Тогда доводы Б.Л. Пастернака показались мне возвышенными, но не практичными: чем — то вроде высокого поэтического донкихотства, которым я готов был восхищаться, но не сочувствовал, так как мне ужасно хотелось, чтобы у Мейерхольда все обошлось. Когда через много лет я напомнил Б.Л. об этом разговоре, он застонал, как от внезапного приступа зубной боли, и стал обвинять себя в наивности и прекраснодушии. Но я сейчас думаю, что Б Л. был совершенно прав и то, чего он недоговорил (хотя говорил пространно и горячо), Мейерхольд понял и как раз с этим согласился. (Не помогла же подобная встреча Бабелю, когда Горький привез его к Сталину.
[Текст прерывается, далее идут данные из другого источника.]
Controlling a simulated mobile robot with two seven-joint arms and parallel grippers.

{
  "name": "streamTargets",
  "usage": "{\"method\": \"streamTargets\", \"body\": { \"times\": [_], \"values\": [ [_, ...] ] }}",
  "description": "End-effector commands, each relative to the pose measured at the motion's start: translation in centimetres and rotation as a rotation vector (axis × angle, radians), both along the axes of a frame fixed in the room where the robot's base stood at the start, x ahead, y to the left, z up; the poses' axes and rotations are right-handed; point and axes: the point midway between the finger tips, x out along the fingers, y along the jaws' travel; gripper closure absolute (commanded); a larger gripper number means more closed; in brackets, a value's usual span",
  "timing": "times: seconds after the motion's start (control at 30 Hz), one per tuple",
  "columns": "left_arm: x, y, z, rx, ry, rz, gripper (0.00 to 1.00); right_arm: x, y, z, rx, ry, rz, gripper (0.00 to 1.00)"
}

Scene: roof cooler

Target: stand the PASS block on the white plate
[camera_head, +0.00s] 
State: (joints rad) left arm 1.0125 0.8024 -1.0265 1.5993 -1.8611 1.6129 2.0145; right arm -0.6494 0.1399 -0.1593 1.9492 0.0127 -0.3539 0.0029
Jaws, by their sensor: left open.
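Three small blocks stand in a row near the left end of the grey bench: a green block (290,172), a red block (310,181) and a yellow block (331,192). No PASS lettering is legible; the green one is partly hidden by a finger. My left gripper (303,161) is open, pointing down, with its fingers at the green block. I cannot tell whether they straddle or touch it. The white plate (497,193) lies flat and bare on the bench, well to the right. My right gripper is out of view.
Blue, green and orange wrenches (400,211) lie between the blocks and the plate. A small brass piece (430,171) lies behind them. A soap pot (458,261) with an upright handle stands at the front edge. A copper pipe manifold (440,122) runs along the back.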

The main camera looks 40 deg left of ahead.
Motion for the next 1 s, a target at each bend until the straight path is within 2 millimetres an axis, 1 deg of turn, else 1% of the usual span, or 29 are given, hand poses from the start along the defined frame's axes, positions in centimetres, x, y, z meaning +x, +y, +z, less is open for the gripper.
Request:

Рассказывают, что, вернувшись, он на вопрос: «Ну как?» — ответил кратко: «Очень плохо!..» Его переспросили: «Вы думаете, что вы ему не понравились?» «Нет, — ответил Бабель, — гораздо хуже: он мне не понравился…» Точнее можно сказать, что они оба не понравились друг другу.) Мейерхольд и Сталин изредка встречались на кремлевских приемах: у них был короткий разговор после посещения Сталиным спектакля «Рычи, Китай!», но это, кажется, и все. Думаю, что они тоже могли бы друг другу не понравиться. Вспоминаю, как Пастернак в виде примера недостойной манеры разговора со Сталиным упомянул об Алексее Толстом, рассказывавшем вождю анекдоты и без особых эвфемизмов сетовавшем на неблагоустроенную дачу. И хорошо помню, как Мейерхольд слушал Б.Л. — сначала глядя на него, потом как — то уйдя в себя, как бы задумавшись, с потухшей папиросой во рту…

Потом сидели еще долго, говорили о разном, но, к сожалению, исключительность обстановки, моя перенапряженность, не нуждающаяся в оправдании, и несколько чрезмерные порции коньяка, который В. Э. щедро подливал, а я стеснялся отказываться, привели к тому, что я запомнил далеко не все, что тогда говорилось, за что себя на другой день беспощадно казнил.

Но все же это было началом знакомства с Пастернаком.

Встречая после Б.Л. довольно часто на концертах, я кланялся, и он отвечал, но разговаривать с ним мне долго не случалось, кроме одной встречи на Гоголевском бульваре, когда он сам остановился и заговорил с необычайной прямотой и откровенностью. Было это осенью 1937 года, в разгар арестов и расстрелов. Говорил он один, а я молчал, смущенный неожиданной горячностью его монолога, который он вдруг оборвал чуть ли не на полуслове. Только что в Москве пронесся слух о трагической гибели П.Лшвили. Б.Л. был взволнован и вспоминал Достоевского. Помню фразу о Ши галеве. Незадолго перед этим был арестован мой брат, и запись в блокноте о встрече красноречиво лаконична: дата, Гоголевский бульвар, Пастернак…

В начале года он подвергся поношениям на так называемом Пушкинском пленуме правления Союза писателей — расплата за похвалы Бухарина в докладе о поэзии на Первом съезде писателей. Особенно злыми были выступления А. и X. Речь X. на первый взгляд может показаться странной. Почему он сам, подлинный, тонкий поэт, присоединился к грубым, демагогическим нападкам на Пастернака? Понять это можно, только если представить психологию времени, насыщенного страхом и вошедшей в норму человеческого обихода подлостью. Откройте любой лист газеты того года, и вы увидите, как часто завтрашние жертвы, чтобы спастись, обливали грязью жертв сегодняшнего дня. Еще осенью или в начале зимы 1936 года разыгралась история с отказом Пастернака подписать протест против книги А.Жида «Возвращение из СССР»[123]. Пастернак сослался на то, что он не читал книги, и это было чистейшей правдой, но ее не читали также и девять десятых писателей, давших свои подписи. Нравственная щепетильность Пастернака казалась позой вызова, чем она вовсе не была. Помню, как искренне негодовал литератор В., подписавший протест. «Ну и что же, что не читал? — говорил он. — Я тоже не читал. Можно подумать, что все остальные читали! И чего ему больше всех надо? Ведь «Правда» написала, что книжка вранье…» В этом эпизоде уже был в зародыше тот конфликт Пастернака с Союзом писателей, который так драматично определился в дни Нобелевской премии. Ведь тогда тоже большинство осуждавших Б.Л.